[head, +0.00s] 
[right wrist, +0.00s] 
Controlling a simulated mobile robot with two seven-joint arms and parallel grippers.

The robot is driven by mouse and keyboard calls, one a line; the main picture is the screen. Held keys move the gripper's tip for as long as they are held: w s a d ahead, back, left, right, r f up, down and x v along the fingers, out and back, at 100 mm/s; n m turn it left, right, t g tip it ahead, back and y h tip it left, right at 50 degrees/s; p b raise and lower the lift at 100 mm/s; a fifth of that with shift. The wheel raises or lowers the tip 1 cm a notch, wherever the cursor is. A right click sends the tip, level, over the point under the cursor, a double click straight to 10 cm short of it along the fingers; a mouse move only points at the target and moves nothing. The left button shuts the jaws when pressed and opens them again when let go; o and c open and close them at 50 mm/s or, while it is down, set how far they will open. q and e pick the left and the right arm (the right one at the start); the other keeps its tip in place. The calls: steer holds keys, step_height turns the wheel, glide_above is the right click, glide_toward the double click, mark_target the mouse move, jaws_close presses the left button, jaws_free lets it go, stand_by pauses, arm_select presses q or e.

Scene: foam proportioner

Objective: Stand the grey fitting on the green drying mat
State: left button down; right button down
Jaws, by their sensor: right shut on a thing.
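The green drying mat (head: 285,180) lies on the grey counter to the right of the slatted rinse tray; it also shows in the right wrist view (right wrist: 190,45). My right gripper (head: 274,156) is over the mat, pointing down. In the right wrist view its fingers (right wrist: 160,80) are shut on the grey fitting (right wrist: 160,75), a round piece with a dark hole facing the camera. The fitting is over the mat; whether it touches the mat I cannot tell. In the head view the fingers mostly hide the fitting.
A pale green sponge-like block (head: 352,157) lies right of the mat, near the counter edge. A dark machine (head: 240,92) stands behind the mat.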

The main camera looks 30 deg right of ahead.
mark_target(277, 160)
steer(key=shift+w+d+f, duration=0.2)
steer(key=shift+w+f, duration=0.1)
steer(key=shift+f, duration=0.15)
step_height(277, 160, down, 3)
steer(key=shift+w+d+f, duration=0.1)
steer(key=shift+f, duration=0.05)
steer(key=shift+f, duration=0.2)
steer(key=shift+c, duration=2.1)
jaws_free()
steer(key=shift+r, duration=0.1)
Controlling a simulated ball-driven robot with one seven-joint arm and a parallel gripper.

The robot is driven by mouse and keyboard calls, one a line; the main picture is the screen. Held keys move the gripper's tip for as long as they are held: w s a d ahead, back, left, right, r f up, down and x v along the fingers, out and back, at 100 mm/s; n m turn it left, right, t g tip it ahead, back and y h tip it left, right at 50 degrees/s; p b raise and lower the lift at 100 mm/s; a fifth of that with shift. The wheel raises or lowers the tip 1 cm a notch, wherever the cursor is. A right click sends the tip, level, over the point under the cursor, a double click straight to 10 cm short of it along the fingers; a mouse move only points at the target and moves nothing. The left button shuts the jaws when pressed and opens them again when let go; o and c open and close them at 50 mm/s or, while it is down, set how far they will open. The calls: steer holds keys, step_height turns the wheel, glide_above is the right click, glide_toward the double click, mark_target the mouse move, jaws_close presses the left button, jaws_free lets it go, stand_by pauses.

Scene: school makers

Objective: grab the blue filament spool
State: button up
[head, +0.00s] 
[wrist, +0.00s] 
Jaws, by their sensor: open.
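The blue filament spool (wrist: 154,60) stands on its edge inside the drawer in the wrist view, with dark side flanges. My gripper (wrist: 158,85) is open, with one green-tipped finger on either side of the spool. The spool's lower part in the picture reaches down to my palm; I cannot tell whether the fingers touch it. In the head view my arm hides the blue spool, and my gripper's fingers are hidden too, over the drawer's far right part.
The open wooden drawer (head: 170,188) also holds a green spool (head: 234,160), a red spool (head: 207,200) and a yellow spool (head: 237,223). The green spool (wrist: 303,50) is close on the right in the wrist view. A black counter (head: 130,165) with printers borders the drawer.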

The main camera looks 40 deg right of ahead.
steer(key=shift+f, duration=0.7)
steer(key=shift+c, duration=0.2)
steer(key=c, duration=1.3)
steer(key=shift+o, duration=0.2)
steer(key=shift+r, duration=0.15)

◇ ◇ ◇ ◇ ◇ ◇ ◇

Task statement
Copy out every line of the data above, exactly as given.

Response to this exercise
[head, +0.00s] 
[right wrist, +0.00s] 
Controlling a simulated mobile robot with two seven-joint arms and parallel grippers.

The robot is driven by mouse and keyboard calls, one a line; the main picture is the screen. Held keys move the gripper's tip for as long as they are held: w s a d ahead, back, left, right, r f up, down and x v along the fingers, out and back, at 100 mm/s; n m turn it left, right, t g tip it ahead, back and y h tip it left, right at 50 degrees/s; p b raise and lower the lift at 100 mm/s; a fifth of that with shift. The wheel raises or lowers the tip 1 cm a notch, wherever the cursor is. A right click sends the tip, level, over the point under the cursor, a double click straight to 10 cm short of it along the fingers; a mouse move only points at the target and moves nothing. The left button shuts the jaws when pressed and opens them again when let go; o and c open and close them at 50 mm/s or, while it is down, set how far they will open. q and e pick the left and the right arm (the right one at the start); the other keeps its tip in place. The calls: steer holds keys, step_height turns the wheel, glide_above is the right click, glide_toward the double click, mark_target the mouse move, jaws_close presses the left button, jaws_free lets it go, stand_by pauses, arm_select presses q or e.

Scene: foam proportioner

Objective: Stand the grey fitting on the green drying mat
State: left button down; right button down
Jaws, by their sensor: right shut on a thing.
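The green drying mat (head: 285,180) lies on the grey counter to the right of the slatted rinse tray; it also shows in the right wrist view (right wrist: 190,45). My right gripper (head: 274,156) is over the mat, pointing down. In the right wrist view its fingers (right wrist: 160,80) are shut on the grey fitting (right wrist: 160,75), a round piece with a dark hole facing the camera. The fitting is over the mat; whether it touches the mat I cannot tell. In the head view the fingers mostly hide the fitting.
A pale green sponge-like block (head: 352,157) lies right of the mat, near the counter edge. A dark machine (head: 240,92) stands behind the mat.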

The main camera looks 30 deg right of ahead.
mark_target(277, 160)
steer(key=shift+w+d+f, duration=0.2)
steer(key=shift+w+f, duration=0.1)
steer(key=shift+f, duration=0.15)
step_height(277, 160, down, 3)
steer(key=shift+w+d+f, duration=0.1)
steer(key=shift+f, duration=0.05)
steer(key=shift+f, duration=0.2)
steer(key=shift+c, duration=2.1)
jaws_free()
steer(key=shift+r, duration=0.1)
Controlling a simulated ball-driven robot with one seven-joint arm and a parallel gripper.

The robot is driven by mouse and keyboard calls, one a line; the main picture is the screen. Held keys move the gripper's tip for as long as they are held: w s a d ahead, back, left, right, r f up, down and x v along the fingers, out and back, at 100 mm/s; n m turn it left, right, t g tip it ahead, back and y h tip it left, right at 50 degrees/s; p b raise and lower the lift at 100 mm/s; a fifth of that with shift. The wheel raises or lowers the tip 1 cm a notch, wherever the cursor is. A right click sends the tip, level, over the point under the cursor, a double click straight to 10 cm short of it along the fingers; a mouse move only points at the target and moves nothing. The left button shuts the jaws when pressed and opens them again when let go; o and c open and close them at 50 mm/s or, while it is down, set how far they will open. The calls: steer holds keys, step_height turns the wheel, glide_above is the right click, glide_toward the double click, mark_target the mouse move, jaws_close presses the left button, jaws_free lets it go, stand_by pauses.

Scene: school makers

Objective: grab the blue filament spool
State: button up
[head, +0.00s] 
[wrist, +0.00s] 
Jaws, by their sensor: open.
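The blue filament spool (wrist: 154,60) stands on its edge inside the drawer in the wrist view, with dark side flanges. My gripper (wrist: 158,85) is open, with one green-tipped finger on either side of the spool. The spool's lower part in the picture reaches down to my palm; I cannot tell whether the fingers touch it. In the head view my arm hides the blue spool, and my gripper's fingers are hidden too, over the drawer's far right part.
The open wooden drawer (head: 170,188) also holds a green spool (head: 234,160), a red spool (head: 207,200) and a yellow spool (head: 237,223). The green spool (wrist: 303,50) is close on the right in the wrist view. A black counter (head: 130,165) with printers borders the drawer.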

The main camera looks 40 deg right of ahead.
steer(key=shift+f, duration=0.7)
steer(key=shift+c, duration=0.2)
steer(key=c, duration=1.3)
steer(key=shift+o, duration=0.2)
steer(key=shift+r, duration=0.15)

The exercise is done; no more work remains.